Ernst Peter Fischer, Professor für Geschichte der Naturwissenschaften an der Universität Konstanz, rückt in seinem Buch Wissenschaftler ins Rampenlicht, über die man, gemessen an ihren Leistungen, viel zu wenig weiß. Der amerikanische Nobelpreisträger Richard P. Feynman (1918 bis 1988), der ebenfalls einen Platz in der Porträtgalerie bekam, sagte über Maxwell: "Wenn sich Menschen im Jahre 10000 noch an das neunzehnte Jahrhundert erinnern, werden sie davon nur wissen, daß damals Maxwell gelebt hat."

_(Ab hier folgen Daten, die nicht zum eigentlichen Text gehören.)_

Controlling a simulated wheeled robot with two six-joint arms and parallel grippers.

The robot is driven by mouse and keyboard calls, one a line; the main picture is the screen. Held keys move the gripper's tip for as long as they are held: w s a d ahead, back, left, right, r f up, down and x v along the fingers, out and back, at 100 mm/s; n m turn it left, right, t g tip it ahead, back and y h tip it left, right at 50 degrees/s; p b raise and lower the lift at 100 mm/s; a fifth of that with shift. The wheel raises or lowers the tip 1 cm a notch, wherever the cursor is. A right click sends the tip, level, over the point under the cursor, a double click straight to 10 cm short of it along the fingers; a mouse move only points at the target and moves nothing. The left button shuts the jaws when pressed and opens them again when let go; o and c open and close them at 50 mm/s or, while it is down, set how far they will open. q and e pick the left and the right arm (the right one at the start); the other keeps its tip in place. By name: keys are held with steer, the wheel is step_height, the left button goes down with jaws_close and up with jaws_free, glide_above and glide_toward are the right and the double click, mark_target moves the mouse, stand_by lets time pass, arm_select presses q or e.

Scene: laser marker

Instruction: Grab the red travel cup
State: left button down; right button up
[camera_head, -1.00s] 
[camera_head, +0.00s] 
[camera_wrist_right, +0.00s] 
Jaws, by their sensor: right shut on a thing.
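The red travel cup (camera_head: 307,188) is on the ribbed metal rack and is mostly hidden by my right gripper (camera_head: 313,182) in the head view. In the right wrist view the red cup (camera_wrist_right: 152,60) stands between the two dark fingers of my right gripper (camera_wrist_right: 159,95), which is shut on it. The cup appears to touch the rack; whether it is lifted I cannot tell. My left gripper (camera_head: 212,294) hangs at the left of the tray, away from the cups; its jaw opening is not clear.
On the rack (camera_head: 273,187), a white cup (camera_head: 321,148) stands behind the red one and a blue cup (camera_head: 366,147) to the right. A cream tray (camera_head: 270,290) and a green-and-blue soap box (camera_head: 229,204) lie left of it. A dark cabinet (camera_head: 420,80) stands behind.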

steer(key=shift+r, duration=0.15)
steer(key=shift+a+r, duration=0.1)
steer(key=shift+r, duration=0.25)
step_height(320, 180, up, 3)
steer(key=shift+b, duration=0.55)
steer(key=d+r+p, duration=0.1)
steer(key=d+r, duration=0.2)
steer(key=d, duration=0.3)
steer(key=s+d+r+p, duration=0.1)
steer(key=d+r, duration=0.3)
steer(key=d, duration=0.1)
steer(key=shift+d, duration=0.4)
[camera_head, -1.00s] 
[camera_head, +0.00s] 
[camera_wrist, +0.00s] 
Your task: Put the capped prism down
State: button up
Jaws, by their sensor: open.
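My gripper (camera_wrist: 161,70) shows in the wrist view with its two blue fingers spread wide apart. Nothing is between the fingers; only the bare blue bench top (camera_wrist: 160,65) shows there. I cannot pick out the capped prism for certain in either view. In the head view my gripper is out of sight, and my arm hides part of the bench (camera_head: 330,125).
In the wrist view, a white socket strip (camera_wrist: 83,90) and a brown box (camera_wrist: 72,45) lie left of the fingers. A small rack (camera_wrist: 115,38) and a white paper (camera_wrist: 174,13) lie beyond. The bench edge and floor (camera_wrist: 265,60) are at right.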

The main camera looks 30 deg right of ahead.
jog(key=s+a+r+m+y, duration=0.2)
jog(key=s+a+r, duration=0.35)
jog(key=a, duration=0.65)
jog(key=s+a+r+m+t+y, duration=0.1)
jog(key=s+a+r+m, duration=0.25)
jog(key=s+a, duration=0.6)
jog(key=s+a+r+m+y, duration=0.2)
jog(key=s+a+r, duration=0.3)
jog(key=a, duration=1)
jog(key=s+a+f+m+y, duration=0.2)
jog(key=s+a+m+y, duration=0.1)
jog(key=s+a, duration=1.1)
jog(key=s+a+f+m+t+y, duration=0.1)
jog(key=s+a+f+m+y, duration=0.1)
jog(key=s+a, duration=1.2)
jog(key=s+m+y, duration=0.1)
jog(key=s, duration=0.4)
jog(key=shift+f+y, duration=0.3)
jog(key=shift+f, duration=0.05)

Fischer dokumentiert die Entwicklung der Wissenschaft, hauptsächlich der Physik, von Aristoteles bis zur Gegenwart. Die Hauptakteure dieser Evolution menschlicher Erkenntnis umgibt er jeweils mit einem Rahmen von Ereignissen ihrer Zeit. Als Isaac Newton (1643 bis 1727) lebte, gab es noch Hexenprozesse, die Bank von England wurde gegründet und die Champagnergärung entwickelt.

Aus wissenschaftlich bedeutsamen Fakten und biographischen Elementen entwickelt der Autor ein spannendes und unterhaltsames Lesebuch auf fachlich hohem Niveau. Zitate der Porträtierten und ihrer Zeitgenossen beleben den Text; Fischers Randbemerkungen enthalten Anekdoten und leicht verständliche Hintergrundinformationen über wissenschaftliche Theorien.

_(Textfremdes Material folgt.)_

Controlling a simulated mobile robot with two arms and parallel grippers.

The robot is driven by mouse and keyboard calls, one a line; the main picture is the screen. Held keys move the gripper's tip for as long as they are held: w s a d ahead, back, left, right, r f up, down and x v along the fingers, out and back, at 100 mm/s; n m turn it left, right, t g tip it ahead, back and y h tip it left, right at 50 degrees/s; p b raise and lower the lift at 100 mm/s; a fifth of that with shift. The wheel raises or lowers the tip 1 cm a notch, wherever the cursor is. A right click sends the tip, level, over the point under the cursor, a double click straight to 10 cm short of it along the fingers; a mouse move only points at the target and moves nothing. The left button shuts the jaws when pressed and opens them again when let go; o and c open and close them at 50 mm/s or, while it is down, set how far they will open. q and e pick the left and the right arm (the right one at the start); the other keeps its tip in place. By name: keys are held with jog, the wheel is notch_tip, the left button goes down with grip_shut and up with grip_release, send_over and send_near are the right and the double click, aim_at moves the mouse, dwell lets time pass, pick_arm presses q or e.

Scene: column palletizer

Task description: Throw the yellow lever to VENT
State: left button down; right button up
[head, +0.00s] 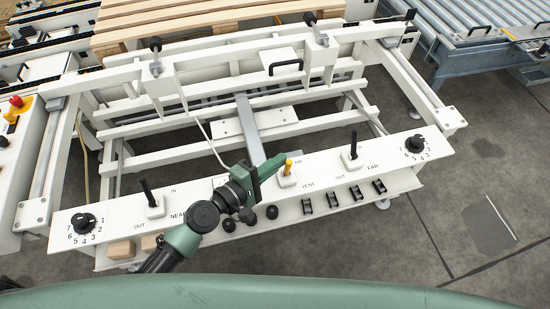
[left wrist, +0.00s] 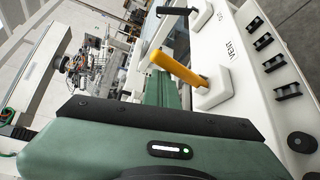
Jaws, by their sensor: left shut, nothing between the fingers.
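The yellow lever (head: 288,167) stands on a white base right of the middle of the white control panel (head: 330,176). The lever looks close to upright, tipped slightly back. My left gripper (head: 268,166) is shut and empty, just left of the lever; I cannot tell if they touch. In the left wrist view the yellow lever (left wrist: 178,68) rises beyond my shut green fingers (left wrist: 162,92), with VENT beside its base. My right gripper is not in view.
Numbered dials (head: 83,223) and (head: 415,144) sit at the panel ends. Black knobs (head: 250,216) and several black rocker switches (head: 332,197) line the front. A white frame (head: 225,88) stands behind.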

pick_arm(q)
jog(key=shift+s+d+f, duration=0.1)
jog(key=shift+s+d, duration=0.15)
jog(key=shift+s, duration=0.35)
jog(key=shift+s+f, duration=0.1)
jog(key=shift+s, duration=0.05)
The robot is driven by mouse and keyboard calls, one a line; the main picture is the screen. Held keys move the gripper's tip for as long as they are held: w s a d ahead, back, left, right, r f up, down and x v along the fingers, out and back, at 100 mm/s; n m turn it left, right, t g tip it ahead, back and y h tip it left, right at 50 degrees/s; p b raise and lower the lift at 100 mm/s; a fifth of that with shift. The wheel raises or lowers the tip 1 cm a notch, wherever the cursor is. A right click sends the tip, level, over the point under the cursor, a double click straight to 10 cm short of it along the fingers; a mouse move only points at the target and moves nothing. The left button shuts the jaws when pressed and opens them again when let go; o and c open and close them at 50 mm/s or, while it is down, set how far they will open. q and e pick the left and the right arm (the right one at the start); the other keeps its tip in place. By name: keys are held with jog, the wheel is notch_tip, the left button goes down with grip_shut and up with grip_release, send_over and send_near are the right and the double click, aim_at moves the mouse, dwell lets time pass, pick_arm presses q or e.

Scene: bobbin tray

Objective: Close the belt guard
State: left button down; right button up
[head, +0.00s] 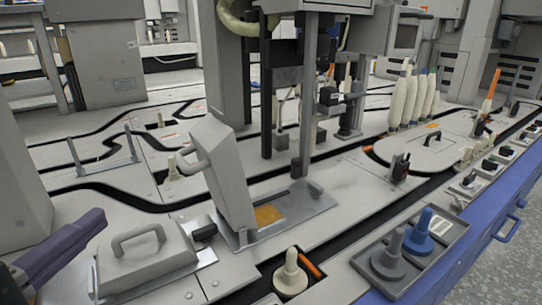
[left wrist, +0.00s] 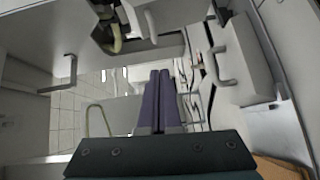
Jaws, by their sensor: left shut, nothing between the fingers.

Der Untertitel "Eine kleine Geschichte der Wissenschaft" paßt jedoch nicht zur Auswahl der vorgestellten Personen: Wirtschafts-, Sozial- oder Geisteswissenschaftler ließ der Autor außer acht, Chemiker und Mediziner hat er kaum berücksichtigt.

Bei dem ansonsten recht aufwendig gestalteten Buch ist nicht sehr sorgfältig Korrektur gelesen worden – viele Schreibfehler und auch kleine physikalische Unkorrektheiten sind stehengeblieben. Hätte, wie Fischer die Legende erzählt, Galileo Galilei (1564 bis 1642) beim Anblick eines schwingenden Kronleuchters erkannt, daß die Schwingungsdauer unabhängig von der Pendellänge sei, müßte man sich wundern, wie sehr sich Naturgesetze in 400 Jahren ändern können.

Ein etwa 15 Seiten langes Kapitel kann selbstverständlich keine vollständige Biographie ersetzen; aber sowohl der naturwissenschaftlich als auch der biographisch interessierte Leser wird Lust auf ausführlichere Literatur zu dem einen oder anderen Wissenschaftler bekommen.